Black Friday remains the most significant pre-Christmas shopping occasion in Europe, and as more shopping activity moves online, stores can learn from how retailers in China have responded to the evolution of Singles Day.
While China’s huge sales day (which takes place next Monday, read more here) is becoming increasingly global, it has yet to have much of an impact in the UK. But “applying similar principles could help retailers to boost in-store sales during the Golden Quarter,” according to John Gillan, managing director/Northern Europe at advertising platform Criteo.
He observes how British consumers no longer expect to bag a bargain on Black Friday alone as they become wise to retailers’ efforts to entice them from as early as October with a range of devices such as pre-sale discounts, weekend deals, and early-bird offers – “in effect extending the sales period so in many ways a ‘Golden Quarter’ of shopping is now the norm”.

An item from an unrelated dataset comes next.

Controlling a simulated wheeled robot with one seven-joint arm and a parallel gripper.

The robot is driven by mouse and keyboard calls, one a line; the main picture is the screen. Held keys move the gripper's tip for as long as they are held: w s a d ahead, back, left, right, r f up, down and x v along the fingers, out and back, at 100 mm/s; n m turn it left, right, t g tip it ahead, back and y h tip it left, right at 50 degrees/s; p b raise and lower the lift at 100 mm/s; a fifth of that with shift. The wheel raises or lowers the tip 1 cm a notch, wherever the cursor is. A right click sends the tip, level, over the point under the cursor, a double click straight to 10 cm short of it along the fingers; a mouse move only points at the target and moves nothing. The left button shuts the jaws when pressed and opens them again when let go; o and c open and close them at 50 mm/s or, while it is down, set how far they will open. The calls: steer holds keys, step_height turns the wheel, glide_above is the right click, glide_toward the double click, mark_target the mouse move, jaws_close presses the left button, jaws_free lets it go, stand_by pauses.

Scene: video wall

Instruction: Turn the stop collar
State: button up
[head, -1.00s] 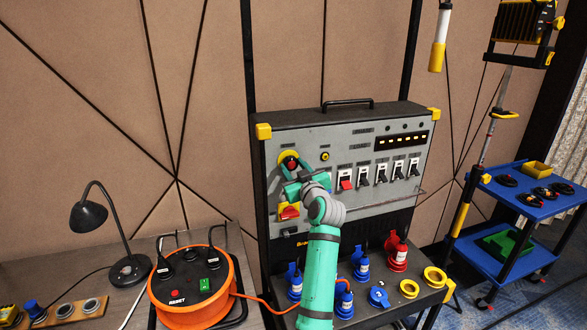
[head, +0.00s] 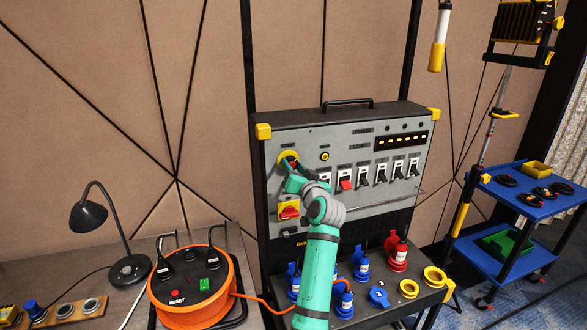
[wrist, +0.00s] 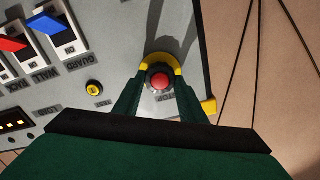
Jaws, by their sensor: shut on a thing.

According to Criteo’s research, shopping days in the UK have peaked as early as the 7th and 15th of November, well before the Black Friday weekend, which in some minds continues to have associations with the “retail carnage” regularly witnessed in US stores a few years ago.
An understandable desire to avoid the crowds means that stores are seeing lower footfall. Alongside that there is now an expectation of an omnichannel shopping experience; Criteo data suggests that that last year over half of consumers (56%) were shopping for deals on their mobile – meaning that if retailers do want a spike on Black Friday, a seamless mobile experience is a must.
“To combat low footfall, UK retailers could take some lessons from Singles Day in China,” says Gillan.
“Its success in recent years has shown how well the ‘treat yourself’ shopping concept works, especially with younger shoppers. Our research found that almost half of UK shoppers self-gift.”
Criteo’s Festive Season Report includes a daily sales index for EMEA, based on average sales during the first four weeks of October 2018, which illustrates how shopping behaviour is changing: Black Friday spikes at 345, well ahead of any other specific occasion, with Cyber Monday at 195, Singles Day at 143, Boxing Day at 120 and New Year at just 71.